Pull each line holding "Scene" out of the entries below.

- - - -

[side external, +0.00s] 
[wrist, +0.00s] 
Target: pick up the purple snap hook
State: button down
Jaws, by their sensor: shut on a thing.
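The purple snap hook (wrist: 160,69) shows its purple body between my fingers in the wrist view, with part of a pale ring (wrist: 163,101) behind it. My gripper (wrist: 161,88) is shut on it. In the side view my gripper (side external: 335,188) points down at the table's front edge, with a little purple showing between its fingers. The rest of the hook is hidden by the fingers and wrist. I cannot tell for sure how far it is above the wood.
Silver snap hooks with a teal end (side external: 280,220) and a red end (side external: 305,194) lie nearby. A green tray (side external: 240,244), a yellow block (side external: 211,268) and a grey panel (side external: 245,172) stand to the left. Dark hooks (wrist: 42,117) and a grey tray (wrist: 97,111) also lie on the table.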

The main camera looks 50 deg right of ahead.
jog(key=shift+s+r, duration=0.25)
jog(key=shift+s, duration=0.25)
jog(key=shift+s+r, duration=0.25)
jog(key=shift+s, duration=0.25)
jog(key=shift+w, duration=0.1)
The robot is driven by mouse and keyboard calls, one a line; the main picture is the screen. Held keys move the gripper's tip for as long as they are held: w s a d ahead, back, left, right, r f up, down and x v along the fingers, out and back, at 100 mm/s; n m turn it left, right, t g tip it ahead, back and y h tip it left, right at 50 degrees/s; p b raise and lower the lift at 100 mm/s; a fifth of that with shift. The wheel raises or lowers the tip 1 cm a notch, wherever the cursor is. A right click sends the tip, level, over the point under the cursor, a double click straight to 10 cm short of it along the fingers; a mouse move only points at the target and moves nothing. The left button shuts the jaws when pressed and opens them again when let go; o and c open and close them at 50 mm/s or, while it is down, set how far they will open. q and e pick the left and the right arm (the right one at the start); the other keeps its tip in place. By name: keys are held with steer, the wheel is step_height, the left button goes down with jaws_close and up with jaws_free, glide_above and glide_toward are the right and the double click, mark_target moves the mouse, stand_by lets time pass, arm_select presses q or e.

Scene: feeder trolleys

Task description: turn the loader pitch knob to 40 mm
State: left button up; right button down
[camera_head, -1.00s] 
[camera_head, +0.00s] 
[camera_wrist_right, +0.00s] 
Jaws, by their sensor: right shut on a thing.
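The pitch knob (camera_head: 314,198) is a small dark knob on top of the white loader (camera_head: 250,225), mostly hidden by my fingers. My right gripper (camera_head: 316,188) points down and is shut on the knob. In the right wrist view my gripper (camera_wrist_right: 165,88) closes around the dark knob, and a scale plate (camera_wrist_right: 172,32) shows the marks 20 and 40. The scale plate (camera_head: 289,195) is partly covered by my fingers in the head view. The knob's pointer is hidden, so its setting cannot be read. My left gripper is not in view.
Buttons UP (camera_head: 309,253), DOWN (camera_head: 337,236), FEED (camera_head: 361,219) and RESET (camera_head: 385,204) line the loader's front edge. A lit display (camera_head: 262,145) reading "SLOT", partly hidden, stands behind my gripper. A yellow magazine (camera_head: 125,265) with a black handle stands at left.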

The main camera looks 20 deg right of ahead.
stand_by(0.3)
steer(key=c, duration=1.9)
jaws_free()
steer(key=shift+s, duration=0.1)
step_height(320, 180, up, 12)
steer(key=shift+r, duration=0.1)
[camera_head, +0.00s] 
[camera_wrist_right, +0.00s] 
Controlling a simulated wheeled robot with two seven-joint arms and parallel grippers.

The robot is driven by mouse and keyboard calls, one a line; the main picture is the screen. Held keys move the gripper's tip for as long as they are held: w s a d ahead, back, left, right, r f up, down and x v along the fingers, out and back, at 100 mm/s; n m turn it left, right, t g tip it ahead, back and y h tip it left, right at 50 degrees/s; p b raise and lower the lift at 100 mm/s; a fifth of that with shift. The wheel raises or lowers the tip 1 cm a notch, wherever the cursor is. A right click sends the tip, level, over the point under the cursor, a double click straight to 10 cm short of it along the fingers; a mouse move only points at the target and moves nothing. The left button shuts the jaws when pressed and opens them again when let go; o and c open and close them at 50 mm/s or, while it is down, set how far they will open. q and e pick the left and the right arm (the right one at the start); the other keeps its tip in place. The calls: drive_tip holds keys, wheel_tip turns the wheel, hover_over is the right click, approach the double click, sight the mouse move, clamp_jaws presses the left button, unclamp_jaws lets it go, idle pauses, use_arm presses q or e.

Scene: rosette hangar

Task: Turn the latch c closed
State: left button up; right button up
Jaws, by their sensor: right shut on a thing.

- - - -

▸ **The answer**:
Scene: feeder trolleys
Scene: rosette hangar

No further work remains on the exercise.